Caranya adalah UU migas yang dibuat oleh Bung Karno dan dilanjutkan oleh Soeharto, diganti oleh pengkhianat reformasi dengan UU 22 tahun 2001 tentang Migas.
Hasilnya ? Migas jatuh ke tangan perusahaan asing.
Pertamina yang sebelumnya raksasa berubah menjadi kurcaci. produksi migas menurun.
Biaya produksi migas (cost recovery) meningkat.
Pendapatan negara yang pada era orde baru 75 persen ditopang migas, sekarang hanya tinggal setetes.
Penghancuran fondasi utama ekonomi negara oleh asing, antek antek asing, para taipan, antek para taipan, yang tujuan mereka cuma satu yakni bagaimana memindahkan aset negara menjadi kekayaan pribadi.
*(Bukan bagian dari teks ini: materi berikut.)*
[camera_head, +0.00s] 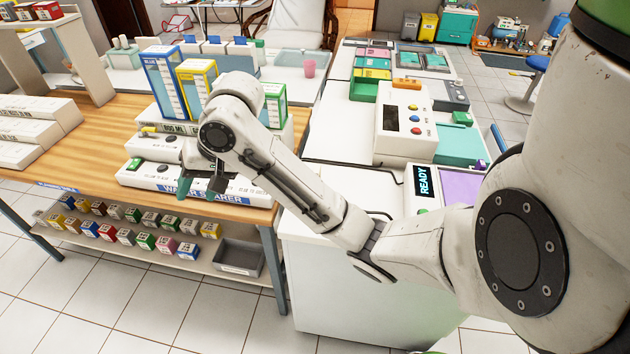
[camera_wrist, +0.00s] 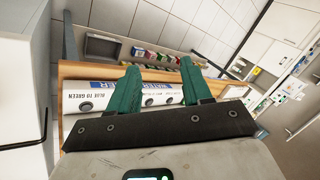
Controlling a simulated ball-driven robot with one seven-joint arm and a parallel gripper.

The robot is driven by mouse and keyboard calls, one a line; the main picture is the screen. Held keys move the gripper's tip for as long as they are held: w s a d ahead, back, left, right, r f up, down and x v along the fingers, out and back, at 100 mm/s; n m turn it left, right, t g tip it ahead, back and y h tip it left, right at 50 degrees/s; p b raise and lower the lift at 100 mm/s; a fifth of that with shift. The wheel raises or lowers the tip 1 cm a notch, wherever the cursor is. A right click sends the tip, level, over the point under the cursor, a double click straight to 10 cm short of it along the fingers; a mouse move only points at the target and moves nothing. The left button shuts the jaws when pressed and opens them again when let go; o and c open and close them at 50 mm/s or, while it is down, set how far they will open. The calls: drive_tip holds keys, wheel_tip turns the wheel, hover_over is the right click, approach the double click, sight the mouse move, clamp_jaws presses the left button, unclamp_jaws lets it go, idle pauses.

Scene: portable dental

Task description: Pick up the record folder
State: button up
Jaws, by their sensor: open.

Kisah perusahaan Tembakau vs Pertamina inilah yang harus disaksikan oleh presiden Jokowi, dipahami oleh para arsitek hukum dan ekonomi di sekeliling presiden, bahwa untuk mendapatkan uang/dana untuk pembangunan infrastruktur bukan dengan memburu uang Arab, Amerika dan China. Itu bukan cara suatu negara mencari uang.